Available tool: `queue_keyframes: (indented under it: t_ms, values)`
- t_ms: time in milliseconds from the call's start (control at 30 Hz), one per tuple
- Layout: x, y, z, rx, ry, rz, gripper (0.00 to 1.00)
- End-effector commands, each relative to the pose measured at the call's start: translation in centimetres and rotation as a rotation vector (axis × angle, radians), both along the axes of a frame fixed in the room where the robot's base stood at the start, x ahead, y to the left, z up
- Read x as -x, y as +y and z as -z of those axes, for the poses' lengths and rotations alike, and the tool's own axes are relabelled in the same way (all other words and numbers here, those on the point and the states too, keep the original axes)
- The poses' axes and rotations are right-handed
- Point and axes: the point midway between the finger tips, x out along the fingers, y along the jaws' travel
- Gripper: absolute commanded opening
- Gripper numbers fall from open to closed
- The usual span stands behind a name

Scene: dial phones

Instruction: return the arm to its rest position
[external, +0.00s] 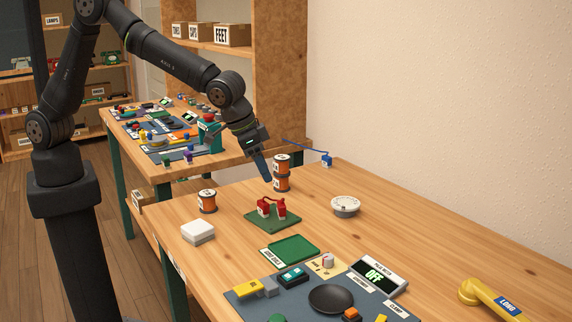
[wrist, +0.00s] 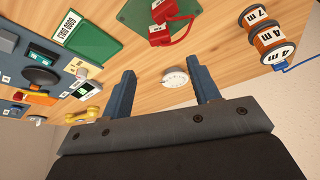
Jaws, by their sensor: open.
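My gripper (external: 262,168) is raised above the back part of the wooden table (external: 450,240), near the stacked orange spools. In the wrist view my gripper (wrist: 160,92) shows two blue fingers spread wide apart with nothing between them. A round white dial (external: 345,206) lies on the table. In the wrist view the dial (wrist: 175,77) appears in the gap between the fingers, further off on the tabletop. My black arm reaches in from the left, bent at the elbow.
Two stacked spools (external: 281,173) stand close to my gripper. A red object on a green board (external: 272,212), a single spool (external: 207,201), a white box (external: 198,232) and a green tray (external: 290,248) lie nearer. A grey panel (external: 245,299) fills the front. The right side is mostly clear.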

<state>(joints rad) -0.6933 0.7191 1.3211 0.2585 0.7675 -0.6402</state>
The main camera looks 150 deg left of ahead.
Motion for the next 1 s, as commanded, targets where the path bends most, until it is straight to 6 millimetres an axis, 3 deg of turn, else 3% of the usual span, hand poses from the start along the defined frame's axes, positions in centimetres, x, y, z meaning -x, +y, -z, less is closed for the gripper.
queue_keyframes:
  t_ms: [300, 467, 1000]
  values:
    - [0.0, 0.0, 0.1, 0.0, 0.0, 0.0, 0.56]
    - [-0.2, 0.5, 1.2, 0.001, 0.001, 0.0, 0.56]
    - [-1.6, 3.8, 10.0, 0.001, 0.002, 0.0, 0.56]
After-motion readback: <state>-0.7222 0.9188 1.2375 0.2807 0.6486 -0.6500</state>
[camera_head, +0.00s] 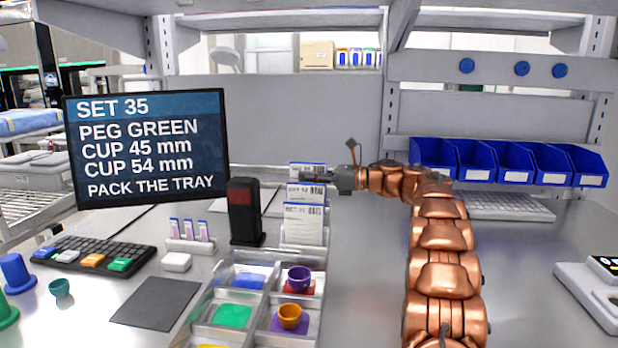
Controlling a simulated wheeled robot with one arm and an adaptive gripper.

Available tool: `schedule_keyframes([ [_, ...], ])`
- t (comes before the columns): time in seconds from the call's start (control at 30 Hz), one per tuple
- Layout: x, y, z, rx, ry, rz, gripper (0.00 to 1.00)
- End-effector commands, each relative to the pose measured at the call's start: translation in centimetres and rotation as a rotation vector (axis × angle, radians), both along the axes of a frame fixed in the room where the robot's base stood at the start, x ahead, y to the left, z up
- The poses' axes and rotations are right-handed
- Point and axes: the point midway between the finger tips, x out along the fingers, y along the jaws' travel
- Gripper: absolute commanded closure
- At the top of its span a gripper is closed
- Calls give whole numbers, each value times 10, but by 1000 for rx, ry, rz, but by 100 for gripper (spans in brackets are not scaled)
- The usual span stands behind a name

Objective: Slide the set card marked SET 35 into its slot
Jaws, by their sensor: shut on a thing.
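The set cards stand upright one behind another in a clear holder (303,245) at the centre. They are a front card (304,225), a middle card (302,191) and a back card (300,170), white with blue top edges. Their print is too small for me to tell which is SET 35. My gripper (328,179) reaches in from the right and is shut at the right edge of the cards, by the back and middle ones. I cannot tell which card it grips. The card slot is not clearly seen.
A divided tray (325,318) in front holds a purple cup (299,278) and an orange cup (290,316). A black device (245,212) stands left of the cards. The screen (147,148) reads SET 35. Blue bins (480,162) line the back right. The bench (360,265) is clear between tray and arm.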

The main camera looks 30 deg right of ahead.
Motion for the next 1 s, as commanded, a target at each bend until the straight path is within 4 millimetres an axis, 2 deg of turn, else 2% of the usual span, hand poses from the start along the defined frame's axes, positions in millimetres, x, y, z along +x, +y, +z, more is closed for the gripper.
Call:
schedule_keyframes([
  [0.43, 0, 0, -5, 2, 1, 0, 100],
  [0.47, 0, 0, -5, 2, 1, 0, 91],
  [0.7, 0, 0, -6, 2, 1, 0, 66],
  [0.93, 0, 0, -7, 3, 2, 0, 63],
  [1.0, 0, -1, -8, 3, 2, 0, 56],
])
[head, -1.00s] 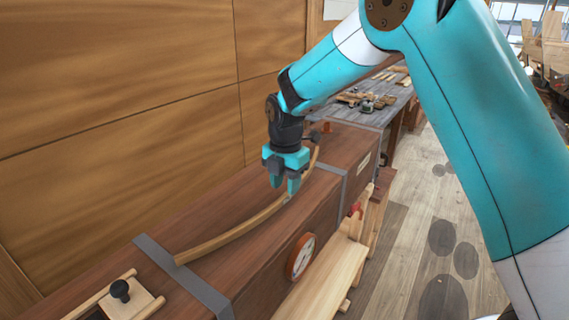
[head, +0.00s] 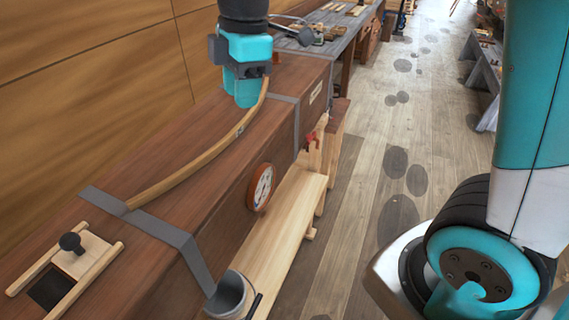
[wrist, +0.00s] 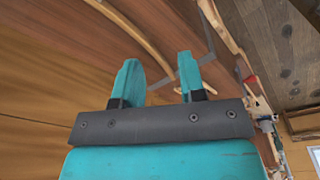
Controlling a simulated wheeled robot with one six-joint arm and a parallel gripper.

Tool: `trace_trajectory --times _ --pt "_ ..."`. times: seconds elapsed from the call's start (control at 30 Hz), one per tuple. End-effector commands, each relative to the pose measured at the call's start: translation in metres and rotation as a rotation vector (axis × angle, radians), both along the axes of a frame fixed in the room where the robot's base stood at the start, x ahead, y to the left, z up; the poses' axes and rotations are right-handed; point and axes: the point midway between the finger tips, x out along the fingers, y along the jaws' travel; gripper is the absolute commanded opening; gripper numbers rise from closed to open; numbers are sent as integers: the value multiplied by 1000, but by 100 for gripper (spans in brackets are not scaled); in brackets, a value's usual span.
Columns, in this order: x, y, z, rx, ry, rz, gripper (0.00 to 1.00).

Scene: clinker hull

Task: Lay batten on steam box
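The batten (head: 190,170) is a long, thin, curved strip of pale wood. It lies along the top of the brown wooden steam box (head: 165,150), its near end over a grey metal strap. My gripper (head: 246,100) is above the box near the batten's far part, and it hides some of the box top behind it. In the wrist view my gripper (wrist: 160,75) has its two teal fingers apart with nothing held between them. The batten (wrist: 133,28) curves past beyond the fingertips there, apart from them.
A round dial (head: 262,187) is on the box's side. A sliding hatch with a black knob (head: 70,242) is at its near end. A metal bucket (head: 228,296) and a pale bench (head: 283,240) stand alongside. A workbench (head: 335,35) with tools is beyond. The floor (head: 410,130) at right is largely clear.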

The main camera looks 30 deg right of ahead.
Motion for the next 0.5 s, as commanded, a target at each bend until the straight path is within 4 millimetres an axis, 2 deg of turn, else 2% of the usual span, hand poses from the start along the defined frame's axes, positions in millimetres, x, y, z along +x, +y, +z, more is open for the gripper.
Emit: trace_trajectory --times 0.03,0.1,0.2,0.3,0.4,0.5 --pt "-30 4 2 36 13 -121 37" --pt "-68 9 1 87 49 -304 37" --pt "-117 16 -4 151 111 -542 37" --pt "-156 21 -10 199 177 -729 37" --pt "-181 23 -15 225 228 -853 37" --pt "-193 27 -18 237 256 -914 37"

> **TASK TO COMPLETE**:
Output the entries above exactly. Drop the pictures.

> **RESULT FOR THIS TASK**:
Available tool: `queue_keyframes: (indented under it: t_ms, values)`
- t_ms: time in milliseconds from the call's start (control at 30 Hz), one per tuple
- Layout: x, y, z, rx, ry, rz, gripper (0.00 to 1.00)
- End-effector commands, each relative to the pose measured at the call's start: translation in centimetres and rotation as a rotation vector (axis × angle, radians), both along the axes of a frame fixed in the room where the robot's base stood at the start, x ahead, y to the left, z up
- Read x as -x, y as +y and z as -z of those axes, for the poses' lengths and rotations alike, and the tool's own axes are relabelled in the same way (all other words and numbers here, those on the point and the states too, keep the original axes)
- The poses' axes and rotations are right-handed
- Point and axes: the point midway between the finger tips, x out along the fingers, y along the jaws' travel
- Gripper: absolute commanded opening
- Gripper numbers fall from open to closed
- The usual span stands behind a name

Scene: dial phones

Instruction: return the arm to its rest position
[external, +0.00s] 
[wrist, +0.00s] 
Jaws, by their sensor: open.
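My gripper (external: 262,168) is raised above the back part of the wooden table (external: 450,240), near the stacked orange spools. In the wrist view my gripper (wrist: 160,92) shows two blue fingers spread wide apart with nothing between them. A round white dial (external: 345,206) lies on the table. In the wrist view the dial (wrist: 175,77) appears in the gap between the fingers, further off on the tabletop. My black arm reaches in from the left, bent at the elbow.
Two stacked spools (external: 281,173) stand close to my gripper. A red object on a green board (external: 272,212), a single spool (external: 207,201), a white box (external: 198,232) and a green tray (external: 290,248) lie nearer. A grey panel (external: 245,299) fills the front. The right side is mostly clear.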

<state>(joints rad) -0.6933 0.7191 1.3211 0.2585 0.7675 -0.6402</state>
The main camera looks 150 deg left of ahead.
Motion for the next 1 s, as commanded, targets where the path bends most, until it is straight to 6 millimetres an axis, 3 deg of turn, else 3% of the usual span, hand poses from the start along the defined frame's axes, positions in centimetres, x, y, z meaning -x, +y, -z, less is closed for the gripper.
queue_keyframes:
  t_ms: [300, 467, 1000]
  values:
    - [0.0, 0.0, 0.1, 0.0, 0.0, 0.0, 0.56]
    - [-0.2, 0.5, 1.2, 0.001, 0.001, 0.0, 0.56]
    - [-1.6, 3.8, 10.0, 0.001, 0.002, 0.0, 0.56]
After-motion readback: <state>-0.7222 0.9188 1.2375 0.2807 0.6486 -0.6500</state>
[camera_head, +0.00s] 
Controlling a simulated wheeled robot with one arm and an adaptive gripper.

Available tool: `schedule_keyframes([ [_, ...], ])`
- t (comes before the columns): time in seconds from the call's start (control at 30 Hz), one per tuple
- Layout: x, y, z, rx, ry, rz, gripper (0.00 to 1.00)
- End-effector commands, each relative to the pose measured at the call's start: translation in centimetres and rotation as a rotation vector (axis × angle, radians), both along the axes of a frame fixed in the room where the robot's base stood at the start, x ahead, y to the left, z up
- The poses' axes and rotations are right-handed
- Point and axes: the point midway between the finger tips, x out along the fingers, y along the jaws' travel
- Gripper: absolute commanded closure
- At the top of its span a gripper is closed
- Calls give whole numbers, each value times 10, but by 1000 for rx, ry, rz, but by 100 for gripper (spans in brackets are not scaled)
- The usual span stands behind a name

Objective: Slide the set card marked SET 35 into its slot
Jaws, by their sensor: shut on a thing.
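The set cards stand upright one behind another in a clear holder (303,245) at the centre. They are a front card (304,225), a middle card (302,191) and a back card (300,170), white with blue top edges. Their print is too small for me to tell which is SET 35. My gripper (328,179) reaches in from the right and is shut at the right edge of the cards, by the back and middle ones. I cannot tell which card it grips. The card slot is not clearly seen.
A divided tray (325,318) in front holds a purple cup (299,278) and an orange cup (290,316). A black device (245,212) stands left of the cards. The screen (147,148) reads SET 35. Blue bins (480,162) line the back right. The bench (360,265) is clear between tray and arm.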

The main camera looks 30 deg right of ahead.
Motion for the next 1 s, as commanded, a target at each bend until the straight path is within 4 millimetres an axis, 2 deg of turn, else 2% of the usual span, hand poses from the start along the defined frame's axes, positions in millimetres, x, y, z along +x, +y, +z, more is closed for the gripper.
Call:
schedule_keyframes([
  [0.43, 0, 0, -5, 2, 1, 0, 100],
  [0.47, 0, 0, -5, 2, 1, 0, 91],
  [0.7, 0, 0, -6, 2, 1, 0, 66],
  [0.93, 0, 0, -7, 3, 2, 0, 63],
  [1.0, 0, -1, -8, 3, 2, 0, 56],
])
[head, -1.00s] 
[head, +0.00s] 
[wrist, +0.00s] 
Controlling a simulated wheeled robot with one six-joint arm and a parallel gripper.

Tool: `trace_trajectory --times _ --pt "_ ..."`. times: seconds elapsed from the call's start (control at 30 Hz), one per tuple. End-effector commands, each relative to the pose measured at the call's start: translation in metres and rotation as a rotation vector (axis × angle, radians), both along the axes of a frame fixed in the room where the robot's base stood at the start, x ahead, y to the left, z up; the poses' axes and rotations are right-handed; point and axes: the point midway between the finger tips, x out along the fingers, y along the jaws' travel; gripper is the absolute commanded opening; gripper numbers rise from closed to open; numbers are sent as integers: the value multiplied by 1000, but by 100 for gripper (spans in brackets are not scaled); in brackets, a value's usual span.
Columns, in this order: x, y, z, rx, ry, rz, gripper (0.00 to 1.00).

Scene: clinker hull

Task: Lay batten on steam box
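The batten (head: 190,170) is a long, thin, curved strip of pale wood. It lies along the top of the brown wooden steam box (head: 165,150), its near end over a grey metal strap. My gripper (head: 246,100) is above the box near the batten's far part, and it hides some of the box top behind it. In the wrist view my gripper (wrist: 160,75) has its two teal fingers apart with nothing held between them. The batten (wrist: 133,28) curves past beyond the fingertips there, apart from them.
A round dial (head: 262,187) is on the box's side. A sliding hatch with a black knob (head: 70,242) is at its near end. A metal bucket (head: 228,296) and a pale bench (head: 283,240) stand alongside. A workbench (head: 335,35) with tools is beyond. The floor (head: 410,130) at right is largely clear.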

The main camera looks 30 deg right of ahead.
Motion for the next 0.5 s, as commanded, a target at each bend until the straight path is within 4 millimetres an axis, 2 deg of turn, else 2% of the usual span, hand poses from the start along the defined frame's axes, positions in millimetres, x, y, z along +x, +y, +z, more is open for the gripper.
Emit: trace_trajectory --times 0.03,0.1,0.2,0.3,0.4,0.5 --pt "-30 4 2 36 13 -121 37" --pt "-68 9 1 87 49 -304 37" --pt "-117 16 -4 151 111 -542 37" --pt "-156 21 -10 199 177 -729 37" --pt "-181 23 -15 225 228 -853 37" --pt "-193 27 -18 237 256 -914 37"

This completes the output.